Researchers from Austria and Germany have discovered a fragment of text from the end of the 13th century at Melk Abbey that could revise current thinking on how sexuality was viewed in the Middle Ages.

The Middle Ages are known for the love poetry of minstrelsy, as here in a depiction from the Codex Manesse (from around 1300–1340). But, as researchers have now found, medieval texts were sometimes more explicit. © Wikimedia Commons / University of Heidelberg

Medieval experts from Mainz, Marburg and Siegen as well as from the Austrian Academy of Sciences (OeAW) have made a spectacular find in the library of Melk Abbey. They came across a thin strip of parchment that at first glance seems inconspicuous, but which, on closer examination, is of great interest. Only a few letters per line are recognizable, and these were identified with painstaking patience. They come from a text that was previously known only from two much more recent copies.

Talking genitals

The so-called "Rosendorn" (The Rose Thorn) tells of a virgin woman disagreeing with her talking vulva about which of them is most appreciated by men. Until now, it had been assumed that such openness regarding sexuality in the German-speaking world did not appear until the end of the Middle Ages, for example in the urban culture of the 15th century. The find from Melk, on the other hand, was written around 1300 and thus revises the previous research. It seems that 200 years earlier than previously thought, erotic poetry was written, recited and perhaps even staged. Apparently, such poems were rarely written down and have even more rarely survived to the present day.

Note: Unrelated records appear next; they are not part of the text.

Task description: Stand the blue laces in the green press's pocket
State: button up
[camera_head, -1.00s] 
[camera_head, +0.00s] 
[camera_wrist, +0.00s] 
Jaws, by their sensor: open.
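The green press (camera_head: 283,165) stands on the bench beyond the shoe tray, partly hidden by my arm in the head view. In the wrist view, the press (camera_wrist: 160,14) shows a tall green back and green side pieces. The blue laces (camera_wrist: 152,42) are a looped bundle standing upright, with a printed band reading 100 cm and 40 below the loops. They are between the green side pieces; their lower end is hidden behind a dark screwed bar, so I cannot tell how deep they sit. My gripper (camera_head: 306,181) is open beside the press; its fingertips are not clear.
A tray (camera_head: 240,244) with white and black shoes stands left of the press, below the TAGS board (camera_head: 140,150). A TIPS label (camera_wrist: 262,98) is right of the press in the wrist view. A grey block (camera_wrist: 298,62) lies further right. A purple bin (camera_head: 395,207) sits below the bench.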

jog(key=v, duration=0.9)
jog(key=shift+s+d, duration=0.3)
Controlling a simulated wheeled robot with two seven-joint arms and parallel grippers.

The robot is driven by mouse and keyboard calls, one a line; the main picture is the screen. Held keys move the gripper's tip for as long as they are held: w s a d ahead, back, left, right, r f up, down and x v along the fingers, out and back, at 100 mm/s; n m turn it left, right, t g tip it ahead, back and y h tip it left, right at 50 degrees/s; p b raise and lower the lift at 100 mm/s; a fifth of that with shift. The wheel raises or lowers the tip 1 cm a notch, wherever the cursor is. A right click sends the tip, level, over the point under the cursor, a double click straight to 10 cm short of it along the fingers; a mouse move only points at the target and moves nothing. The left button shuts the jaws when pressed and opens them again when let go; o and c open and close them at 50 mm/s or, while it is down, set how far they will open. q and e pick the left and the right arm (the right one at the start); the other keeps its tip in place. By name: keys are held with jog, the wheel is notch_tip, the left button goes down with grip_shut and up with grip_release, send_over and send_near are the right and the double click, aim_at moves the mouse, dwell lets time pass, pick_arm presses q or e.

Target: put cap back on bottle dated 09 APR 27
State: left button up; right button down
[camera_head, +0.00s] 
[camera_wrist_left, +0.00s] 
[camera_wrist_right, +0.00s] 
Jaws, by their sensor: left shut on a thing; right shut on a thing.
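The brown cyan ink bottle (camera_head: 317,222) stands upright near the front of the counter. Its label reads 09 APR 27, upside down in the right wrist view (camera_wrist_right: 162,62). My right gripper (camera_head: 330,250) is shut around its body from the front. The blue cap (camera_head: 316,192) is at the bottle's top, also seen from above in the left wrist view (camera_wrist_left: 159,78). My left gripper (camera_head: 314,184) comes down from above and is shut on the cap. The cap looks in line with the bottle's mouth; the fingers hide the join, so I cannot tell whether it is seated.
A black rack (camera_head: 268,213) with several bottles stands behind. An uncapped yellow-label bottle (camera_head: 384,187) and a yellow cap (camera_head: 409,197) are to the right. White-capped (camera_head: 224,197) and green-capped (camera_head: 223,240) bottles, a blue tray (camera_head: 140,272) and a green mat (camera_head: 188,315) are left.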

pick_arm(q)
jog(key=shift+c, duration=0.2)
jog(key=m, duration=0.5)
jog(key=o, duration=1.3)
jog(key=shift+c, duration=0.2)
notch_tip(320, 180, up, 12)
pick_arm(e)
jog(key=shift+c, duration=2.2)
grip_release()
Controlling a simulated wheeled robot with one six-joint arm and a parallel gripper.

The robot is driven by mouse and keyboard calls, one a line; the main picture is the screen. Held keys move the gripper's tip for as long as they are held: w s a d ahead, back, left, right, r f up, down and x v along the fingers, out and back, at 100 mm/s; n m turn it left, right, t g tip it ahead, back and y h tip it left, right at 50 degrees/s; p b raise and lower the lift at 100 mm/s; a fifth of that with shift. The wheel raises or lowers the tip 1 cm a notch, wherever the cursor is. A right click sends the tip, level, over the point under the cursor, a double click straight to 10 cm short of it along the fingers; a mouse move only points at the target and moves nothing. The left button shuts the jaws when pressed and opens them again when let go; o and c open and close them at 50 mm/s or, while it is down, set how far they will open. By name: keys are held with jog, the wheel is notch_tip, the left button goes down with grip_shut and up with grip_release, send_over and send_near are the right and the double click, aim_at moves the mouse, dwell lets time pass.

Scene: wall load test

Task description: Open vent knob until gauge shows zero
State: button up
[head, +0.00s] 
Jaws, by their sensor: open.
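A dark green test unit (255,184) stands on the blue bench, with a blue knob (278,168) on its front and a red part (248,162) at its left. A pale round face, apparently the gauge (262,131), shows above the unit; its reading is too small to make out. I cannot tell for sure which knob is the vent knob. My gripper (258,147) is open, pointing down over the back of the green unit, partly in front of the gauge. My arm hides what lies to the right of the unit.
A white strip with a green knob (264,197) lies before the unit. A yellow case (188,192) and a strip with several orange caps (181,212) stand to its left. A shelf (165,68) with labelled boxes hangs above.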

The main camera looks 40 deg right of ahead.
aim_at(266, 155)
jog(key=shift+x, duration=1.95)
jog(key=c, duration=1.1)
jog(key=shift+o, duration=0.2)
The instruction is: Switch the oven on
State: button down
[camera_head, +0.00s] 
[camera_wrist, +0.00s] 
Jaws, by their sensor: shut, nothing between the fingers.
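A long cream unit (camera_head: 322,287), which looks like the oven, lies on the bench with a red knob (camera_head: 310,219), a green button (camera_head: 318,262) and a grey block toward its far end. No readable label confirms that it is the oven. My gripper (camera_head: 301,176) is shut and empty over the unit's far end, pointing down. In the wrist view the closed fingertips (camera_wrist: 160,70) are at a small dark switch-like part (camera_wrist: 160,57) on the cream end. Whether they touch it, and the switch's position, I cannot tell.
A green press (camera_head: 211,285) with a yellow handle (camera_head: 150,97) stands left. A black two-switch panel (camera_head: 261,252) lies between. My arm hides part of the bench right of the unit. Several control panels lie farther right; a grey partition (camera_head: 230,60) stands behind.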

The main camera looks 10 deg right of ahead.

The Melk fragment comes from a presumably once complete sheet that was cut and used to bind a Latin text. This was a common way of reusing valuable parchment. Whether its content was another reason why the "Rosendorn" was destroyed, we can "really only guess", says Christine Glaßner from the Institute for Medieval Research of the OeAW.

"Incredibly clever"

Glaßner came across the fragment in her scientific work on manuscripts from the Middle Ages at Melk Abbey in Lower Austria and finds the story that the text tells "incredibly clever. It shows that a person cannot be separated from their sex", says the expert on medieval manuscripts.

Nathanael Busch from the University of Siegen recently identified the fragment as part of the "Rosendorn" at a workshop at Melk Abbey; "an extraordinary achievement", emphasizes OeAW researcher Glaßner. The fragment of the text is now being further examined and described within the framework of the "Manuscript Census" of the Academy of Sciences and Literature Mainz, which is based at the Philipps University of Marburg.